> [GIVEN DATA]:
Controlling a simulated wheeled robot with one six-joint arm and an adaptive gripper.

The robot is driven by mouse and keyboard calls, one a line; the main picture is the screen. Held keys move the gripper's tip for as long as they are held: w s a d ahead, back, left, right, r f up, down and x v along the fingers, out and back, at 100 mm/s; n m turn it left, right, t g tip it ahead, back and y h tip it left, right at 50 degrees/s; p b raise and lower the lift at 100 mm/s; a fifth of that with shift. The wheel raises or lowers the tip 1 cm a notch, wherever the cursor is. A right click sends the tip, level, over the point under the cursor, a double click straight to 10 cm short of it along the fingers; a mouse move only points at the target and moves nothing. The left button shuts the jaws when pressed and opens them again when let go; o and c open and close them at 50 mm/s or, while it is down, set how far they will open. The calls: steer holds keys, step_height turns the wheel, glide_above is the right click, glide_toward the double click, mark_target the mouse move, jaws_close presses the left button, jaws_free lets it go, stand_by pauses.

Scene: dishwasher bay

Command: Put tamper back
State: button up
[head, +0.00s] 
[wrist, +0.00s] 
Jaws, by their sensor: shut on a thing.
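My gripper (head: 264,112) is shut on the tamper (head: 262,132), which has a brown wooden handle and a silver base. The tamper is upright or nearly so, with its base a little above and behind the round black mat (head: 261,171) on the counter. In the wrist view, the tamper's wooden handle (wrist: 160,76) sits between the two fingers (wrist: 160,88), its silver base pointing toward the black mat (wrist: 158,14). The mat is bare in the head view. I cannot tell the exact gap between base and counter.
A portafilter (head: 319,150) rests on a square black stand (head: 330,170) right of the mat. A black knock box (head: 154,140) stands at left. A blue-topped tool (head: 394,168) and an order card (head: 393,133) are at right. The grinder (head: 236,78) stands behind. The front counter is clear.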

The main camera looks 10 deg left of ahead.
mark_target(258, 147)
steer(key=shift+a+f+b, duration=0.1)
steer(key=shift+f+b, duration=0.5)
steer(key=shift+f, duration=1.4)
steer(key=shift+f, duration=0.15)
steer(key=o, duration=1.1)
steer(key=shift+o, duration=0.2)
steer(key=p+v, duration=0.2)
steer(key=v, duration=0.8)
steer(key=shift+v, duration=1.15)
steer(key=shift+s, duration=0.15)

> [TO DO]:
Print exactly the lines from the one with "Scene: dishwasher bay" through the end of the data, inclusive.

> [FULL RESPONSE]:
Scene: dishwasher bay

Command: Put tamper back
State: button up
[head, +0.00s] 
[wrist, +0.00s] 
Jaws, by their sensor: shut on a thing.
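My gripper (head: 264,112) is shut on the tamper (head: 262,132), which has a brown wooden handle and a silver base. The tamper is upright or nearly so, with its base a little above and behind the round black mat (head: 261,171) on the counter. In the wrist view, the tamper's wooden handle (wrist: 160,76) sits between the two fingers (wrist: 160,88), its silver base pointing toward the black mat (wrist: 158,14). The mat is bare in the head view. I cannot tell the exact gap between base and counter.
A portafilter (head: 319,150) rests on a square black stand (head: 330,170) right of the mat. A black knock box (head: 154,140) stands at left. A blue-topped tool (head: 394,168) and an order card (head: 393,133) are at right. The grinder (head: 236,78) stands behind. The front counter is clear.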

The main camera looks 10 deg left of ahead.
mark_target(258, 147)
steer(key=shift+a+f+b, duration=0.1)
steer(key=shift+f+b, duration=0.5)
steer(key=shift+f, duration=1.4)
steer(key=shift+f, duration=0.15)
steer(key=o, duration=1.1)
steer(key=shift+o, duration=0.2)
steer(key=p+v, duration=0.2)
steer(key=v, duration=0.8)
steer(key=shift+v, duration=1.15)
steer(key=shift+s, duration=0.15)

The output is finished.